Marketers with enough influence in early protocols have the ability to define their own culture. Dan Held of Asymmetric is well known for his involvement with Taproot Wizards. One of the requirements to mint a Wizards NFT is that you have to take a shower photo. While most communities would relax the requirement for large influencers or investors, Taproot stuck to this promise. Every member of the NFT community must go through the same awkward process to mint an NFT. Most of Taproot’s external communications maintain this quirky energy that seems disconnected from traditional marketing, but it helps foster a culture that is loyal to the community. This is also reflected in their manifesto.
Few marketers have the power and influence needed to bet on emerging creators. The work is often less about analyzing click-through rates or view counts and more about being able to appreciate the impact that independent creators can bring to the table.
- In 2008, Barack Obama made history as the first president elected primarily through social media attention. He was a young politician who bet on emerging technologies to fuel his campaign.
- In 2024, President Trump received a large amount of support from crypto native supporters, who are single-issue voters.
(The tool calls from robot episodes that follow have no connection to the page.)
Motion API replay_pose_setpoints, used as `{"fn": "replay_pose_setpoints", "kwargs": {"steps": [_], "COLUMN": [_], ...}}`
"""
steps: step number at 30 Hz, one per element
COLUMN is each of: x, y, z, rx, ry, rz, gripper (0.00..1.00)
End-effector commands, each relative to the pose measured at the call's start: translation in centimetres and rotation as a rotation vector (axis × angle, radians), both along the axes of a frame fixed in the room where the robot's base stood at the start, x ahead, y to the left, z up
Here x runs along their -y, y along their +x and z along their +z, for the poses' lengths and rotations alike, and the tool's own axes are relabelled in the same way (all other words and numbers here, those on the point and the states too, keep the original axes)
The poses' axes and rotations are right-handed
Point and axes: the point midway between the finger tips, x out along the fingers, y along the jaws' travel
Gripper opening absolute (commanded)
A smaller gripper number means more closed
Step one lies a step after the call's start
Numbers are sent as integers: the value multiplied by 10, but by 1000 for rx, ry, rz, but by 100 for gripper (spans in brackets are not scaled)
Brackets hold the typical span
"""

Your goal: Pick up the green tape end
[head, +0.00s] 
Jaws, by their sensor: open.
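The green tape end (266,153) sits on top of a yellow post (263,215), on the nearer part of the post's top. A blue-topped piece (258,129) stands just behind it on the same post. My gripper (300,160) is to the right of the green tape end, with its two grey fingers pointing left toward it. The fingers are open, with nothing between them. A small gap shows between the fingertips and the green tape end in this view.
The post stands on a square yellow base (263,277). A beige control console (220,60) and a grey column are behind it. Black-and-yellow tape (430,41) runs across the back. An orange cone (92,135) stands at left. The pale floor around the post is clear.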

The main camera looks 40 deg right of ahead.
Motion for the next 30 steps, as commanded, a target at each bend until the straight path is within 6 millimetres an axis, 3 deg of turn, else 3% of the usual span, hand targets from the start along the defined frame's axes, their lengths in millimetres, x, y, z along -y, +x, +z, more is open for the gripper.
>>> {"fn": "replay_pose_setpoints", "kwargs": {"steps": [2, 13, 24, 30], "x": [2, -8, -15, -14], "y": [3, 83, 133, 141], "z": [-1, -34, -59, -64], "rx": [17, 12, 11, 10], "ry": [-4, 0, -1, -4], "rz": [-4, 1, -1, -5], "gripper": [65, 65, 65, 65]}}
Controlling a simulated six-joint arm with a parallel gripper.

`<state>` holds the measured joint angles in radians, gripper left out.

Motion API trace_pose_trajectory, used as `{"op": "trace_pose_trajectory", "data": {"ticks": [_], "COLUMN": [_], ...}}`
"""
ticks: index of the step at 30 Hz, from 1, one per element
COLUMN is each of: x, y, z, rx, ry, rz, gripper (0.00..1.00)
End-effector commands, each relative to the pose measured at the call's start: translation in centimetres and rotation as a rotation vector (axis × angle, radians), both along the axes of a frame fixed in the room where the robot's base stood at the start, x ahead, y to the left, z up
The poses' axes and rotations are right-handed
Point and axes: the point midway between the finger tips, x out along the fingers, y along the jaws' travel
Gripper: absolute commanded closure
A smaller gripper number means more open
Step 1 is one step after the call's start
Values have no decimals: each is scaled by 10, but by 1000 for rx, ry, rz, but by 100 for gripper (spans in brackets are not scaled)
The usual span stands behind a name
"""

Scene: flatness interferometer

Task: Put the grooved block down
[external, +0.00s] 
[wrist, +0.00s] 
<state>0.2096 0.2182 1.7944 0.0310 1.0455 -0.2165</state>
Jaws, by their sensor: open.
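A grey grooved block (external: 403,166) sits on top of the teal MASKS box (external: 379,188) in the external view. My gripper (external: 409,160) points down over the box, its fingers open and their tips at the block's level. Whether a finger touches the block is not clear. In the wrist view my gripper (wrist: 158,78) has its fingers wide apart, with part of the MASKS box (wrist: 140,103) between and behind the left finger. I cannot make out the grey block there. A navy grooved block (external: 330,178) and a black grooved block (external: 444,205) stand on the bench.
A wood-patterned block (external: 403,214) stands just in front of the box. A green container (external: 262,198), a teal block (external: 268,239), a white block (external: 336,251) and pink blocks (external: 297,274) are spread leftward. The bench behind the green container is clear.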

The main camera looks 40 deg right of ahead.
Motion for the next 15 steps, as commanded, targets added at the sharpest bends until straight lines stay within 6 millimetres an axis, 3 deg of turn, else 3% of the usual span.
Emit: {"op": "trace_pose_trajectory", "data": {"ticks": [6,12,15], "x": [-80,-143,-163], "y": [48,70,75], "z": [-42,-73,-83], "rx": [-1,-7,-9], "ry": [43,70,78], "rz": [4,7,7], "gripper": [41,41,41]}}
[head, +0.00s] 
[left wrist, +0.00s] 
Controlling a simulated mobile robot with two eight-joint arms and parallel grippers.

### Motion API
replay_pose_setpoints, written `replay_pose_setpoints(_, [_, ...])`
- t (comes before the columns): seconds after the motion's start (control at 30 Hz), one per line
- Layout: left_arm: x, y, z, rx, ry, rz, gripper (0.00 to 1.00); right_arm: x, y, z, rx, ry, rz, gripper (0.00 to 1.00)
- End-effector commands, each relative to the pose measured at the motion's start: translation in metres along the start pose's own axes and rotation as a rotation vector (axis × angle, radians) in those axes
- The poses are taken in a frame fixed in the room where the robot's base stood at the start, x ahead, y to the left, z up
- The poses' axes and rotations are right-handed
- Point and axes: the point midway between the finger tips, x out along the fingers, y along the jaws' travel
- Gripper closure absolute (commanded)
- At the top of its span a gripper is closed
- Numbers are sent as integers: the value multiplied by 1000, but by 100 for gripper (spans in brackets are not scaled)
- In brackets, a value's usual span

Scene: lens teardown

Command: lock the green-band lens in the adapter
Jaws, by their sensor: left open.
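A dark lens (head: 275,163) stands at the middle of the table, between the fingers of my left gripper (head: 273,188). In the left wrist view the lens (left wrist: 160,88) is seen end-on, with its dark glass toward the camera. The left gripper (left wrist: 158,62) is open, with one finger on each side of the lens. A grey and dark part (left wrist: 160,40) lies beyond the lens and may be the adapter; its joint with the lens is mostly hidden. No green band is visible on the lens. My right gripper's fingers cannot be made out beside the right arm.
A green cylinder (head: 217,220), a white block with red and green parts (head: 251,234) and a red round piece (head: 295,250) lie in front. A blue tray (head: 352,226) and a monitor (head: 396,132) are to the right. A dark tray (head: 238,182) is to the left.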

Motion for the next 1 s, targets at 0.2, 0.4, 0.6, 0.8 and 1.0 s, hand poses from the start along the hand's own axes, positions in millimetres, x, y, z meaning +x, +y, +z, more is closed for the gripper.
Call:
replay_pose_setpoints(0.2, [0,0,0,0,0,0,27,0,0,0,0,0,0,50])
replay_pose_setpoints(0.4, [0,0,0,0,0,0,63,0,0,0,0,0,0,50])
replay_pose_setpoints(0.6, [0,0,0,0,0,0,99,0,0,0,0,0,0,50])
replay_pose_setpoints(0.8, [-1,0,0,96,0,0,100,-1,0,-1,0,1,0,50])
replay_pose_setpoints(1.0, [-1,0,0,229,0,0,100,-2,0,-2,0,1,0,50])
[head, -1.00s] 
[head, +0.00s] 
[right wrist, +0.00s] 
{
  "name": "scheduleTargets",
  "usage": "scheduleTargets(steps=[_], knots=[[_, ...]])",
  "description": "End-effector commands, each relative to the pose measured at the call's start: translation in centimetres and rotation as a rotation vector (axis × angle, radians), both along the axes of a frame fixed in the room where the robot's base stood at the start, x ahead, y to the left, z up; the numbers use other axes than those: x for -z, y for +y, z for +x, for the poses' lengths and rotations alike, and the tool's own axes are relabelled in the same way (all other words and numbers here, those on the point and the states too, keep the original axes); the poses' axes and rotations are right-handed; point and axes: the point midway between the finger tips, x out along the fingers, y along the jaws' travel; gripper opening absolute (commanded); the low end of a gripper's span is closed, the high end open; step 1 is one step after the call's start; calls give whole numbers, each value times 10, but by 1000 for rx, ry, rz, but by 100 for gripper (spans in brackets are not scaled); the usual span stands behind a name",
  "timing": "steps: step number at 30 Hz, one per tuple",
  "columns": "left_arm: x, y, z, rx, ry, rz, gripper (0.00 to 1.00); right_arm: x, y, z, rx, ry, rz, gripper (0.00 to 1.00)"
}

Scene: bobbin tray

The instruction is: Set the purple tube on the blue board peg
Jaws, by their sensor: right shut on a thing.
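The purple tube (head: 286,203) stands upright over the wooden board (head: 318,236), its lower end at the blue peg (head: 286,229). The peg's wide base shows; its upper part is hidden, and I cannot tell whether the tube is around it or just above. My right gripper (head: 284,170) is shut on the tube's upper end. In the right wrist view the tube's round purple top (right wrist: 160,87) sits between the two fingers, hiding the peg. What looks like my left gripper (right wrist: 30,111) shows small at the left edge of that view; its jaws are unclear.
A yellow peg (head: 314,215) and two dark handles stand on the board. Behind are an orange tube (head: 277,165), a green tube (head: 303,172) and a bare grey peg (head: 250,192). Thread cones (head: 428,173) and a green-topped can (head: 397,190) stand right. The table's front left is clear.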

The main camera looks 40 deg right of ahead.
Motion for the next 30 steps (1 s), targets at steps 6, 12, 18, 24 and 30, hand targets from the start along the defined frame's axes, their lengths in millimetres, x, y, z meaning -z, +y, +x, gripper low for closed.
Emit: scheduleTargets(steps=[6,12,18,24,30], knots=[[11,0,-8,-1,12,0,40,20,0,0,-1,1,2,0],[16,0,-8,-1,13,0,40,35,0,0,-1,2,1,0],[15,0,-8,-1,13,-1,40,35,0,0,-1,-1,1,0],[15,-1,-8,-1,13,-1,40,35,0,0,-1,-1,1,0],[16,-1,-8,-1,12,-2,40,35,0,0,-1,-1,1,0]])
In both cases, emerging technologies had a significant impact on a country’s fate.
Between the ongoing drama on Twitter and the emotions evoked by falling prices, we tend to lose sight of the fact that a cryptocurrency’s success ultimately depends on its ability to attract users.
This affects marketers more because they are often the first to be laid off in a downturn and it is difficult to quantify the direct impact of their work. However, our industry's evolution from darknet currency to mainstream has relied heavily on marketers' ability to turn code into stories that leave an imprint in people's minds . If we are to attract the next billion users, we must simultaneously empower them, value them, and celebrate them.
* Note: Decentralised.co is one of the largest holders of Kaito NFTs. These NFTs were obtained as part of an airdrop to paying subscribers. They have been users of the platform since Q1 2024.